=== What this task involves ===
Repeat the lines that follow, leaving nothing out.

=== Dataset entries ===
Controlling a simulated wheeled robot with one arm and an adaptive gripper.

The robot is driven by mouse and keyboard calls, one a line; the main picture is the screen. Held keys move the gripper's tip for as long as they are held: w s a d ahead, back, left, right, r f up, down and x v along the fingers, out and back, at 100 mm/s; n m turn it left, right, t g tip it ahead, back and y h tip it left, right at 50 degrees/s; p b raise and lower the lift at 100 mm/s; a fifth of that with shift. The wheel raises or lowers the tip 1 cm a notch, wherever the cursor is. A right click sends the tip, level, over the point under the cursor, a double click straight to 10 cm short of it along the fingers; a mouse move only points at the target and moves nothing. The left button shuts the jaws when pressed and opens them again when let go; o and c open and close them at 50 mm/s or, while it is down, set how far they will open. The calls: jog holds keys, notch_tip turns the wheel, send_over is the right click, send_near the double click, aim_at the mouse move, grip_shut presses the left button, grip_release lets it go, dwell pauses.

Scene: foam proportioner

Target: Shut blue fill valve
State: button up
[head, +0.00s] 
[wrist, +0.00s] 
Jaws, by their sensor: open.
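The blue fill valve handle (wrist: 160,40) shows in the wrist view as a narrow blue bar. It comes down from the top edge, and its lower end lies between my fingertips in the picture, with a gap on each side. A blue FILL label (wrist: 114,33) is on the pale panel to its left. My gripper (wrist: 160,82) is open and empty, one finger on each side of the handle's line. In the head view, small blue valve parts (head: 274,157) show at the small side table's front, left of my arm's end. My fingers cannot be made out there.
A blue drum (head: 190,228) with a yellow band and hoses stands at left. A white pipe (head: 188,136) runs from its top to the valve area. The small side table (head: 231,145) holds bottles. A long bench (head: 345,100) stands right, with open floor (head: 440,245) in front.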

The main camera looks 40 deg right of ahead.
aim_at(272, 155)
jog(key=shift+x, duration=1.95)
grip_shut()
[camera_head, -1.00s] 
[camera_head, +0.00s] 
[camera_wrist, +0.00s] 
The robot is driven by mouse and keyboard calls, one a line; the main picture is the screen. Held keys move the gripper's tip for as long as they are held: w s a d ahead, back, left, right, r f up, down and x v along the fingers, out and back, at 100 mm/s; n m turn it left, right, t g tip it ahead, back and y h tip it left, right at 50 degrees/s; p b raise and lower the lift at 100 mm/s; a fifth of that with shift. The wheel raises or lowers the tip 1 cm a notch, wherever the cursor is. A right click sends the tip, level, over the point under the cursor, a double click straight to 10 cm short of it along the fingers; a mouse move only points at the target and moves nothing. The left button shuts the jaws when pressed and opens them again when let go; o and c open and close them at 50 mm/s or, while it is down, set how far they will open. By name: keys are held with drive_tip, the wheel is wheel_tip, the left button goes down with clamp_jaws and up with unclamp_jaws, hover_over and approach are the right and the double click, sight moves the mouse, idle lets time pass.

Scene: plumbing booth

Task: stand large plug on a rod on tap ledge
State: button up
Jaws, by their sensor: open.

=== Solution to this task ===
Controlling a simulated wheeled robot with one arm and an adaptive gripper.

The robot is driven by mouse and keyboard calls, one a line; the main picture is the screen. Held keys move the gripper's tip for as long as they are held: w s a d ahead, back, left, right, r f up, down and x v along the fingers, out and back, at 100 mm/s; n m turn it left, right, t g tip it ahead, back and y h tip it left, right at 50 degrees/s; p b raise and lower the lift at 100 mm/s; a fifth of that with shift. The wheel raises or lowers the tip 1 cm a notch, wherever the cursor is. A right click sends the tip, level, over the point under the cursor, a double click straight to 10 cm short of it along the fingers; a mouse move only points at the target and moves nothing. The left button shuts the jaws when pressed and opens them again when let go; o and c open and close them at 50 mm/s or, while it is down, set how far they will open. The calls: jog holds keys, notch_tip turns the wheel, send_over is the right click, send_near the double click, aim_at the mouse move, grip_shut presses the left button, grip_release lets it go, dwell pauses.

Scene: foam proportioner

Target: Shut blue fill valve
State: button up
[head, +0.00s] 
[wrist, +0.00s] 
Jaws, by their sensor: open.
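The blue fill valve handle (wrist: 160,40) shows in the wrist view as a narrow blue bar. It comes down from the top edge, and its lower end lies between my fingertips in the picture, with a gap on each side. A blue FILL label (wrist: 114,33) is on the pale panel to its left. My gripper (wrist: 160,82) is open and empty, one finger on each side of the handle's line. In the head view, small blue valve parts (head: 274,157) show at the small side table's front, left of my arm's end. My fingers cannot be made out there.
A blue drum (head: 190,228) with a yellow band and hoses stands at left. A white pipe (head: 188,136) runs from its top to the valve area. The small side table (head: 231,145) holds bottles. A long bench (head: 345,100) stands right, with open floor (head: 440,245) in front.

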The main camera looks 40 deg right of ahead.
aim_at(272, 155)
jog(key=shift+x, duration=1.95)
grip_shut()
[camera_head, -1.00s] 
[camera_head, +0.00s] 
[camera_wrist, +0.00s] 
The robot is driven by mouse and keyboard calls, one a line; the main picture is the screen. Held keys move the gripper's tip for as long as they are held: w s a d ahead, back, left, right, r f up, down and x v along the fingers, out and back, at 100 mm/s; n m turn it left, right, t g tip it ahead, back and y h tip it left, right at 50 degrees/s; p b raise and lower the lift at 100 mm/s; a fifth of that with shift. The wheel raises or lowers the tip 1 cm a notch, wherever the cursor is. A right click sends the tip, level, over the point under the cursor, a double click straight to 10 cm short of it along the fingers; a mouse move only points at the target and moves nothing. The left button shuts the jaws when pressed and opens them again when let go; o and c open and close them at 50 mm/s or, while it is down, set how far they will open. By name: keys are held with drive_tip, the wheel is wheel_tip, the left button goes down with clamp_jaws and up with unclamp_jaws, hover_over and approach are the right and the double click, sight moves the mouse, idle lets time pass.

Scene: plumbing booth

Task: stand large plug on a rod on tap ledge
State: button up
Jaws, by their sensor: open.

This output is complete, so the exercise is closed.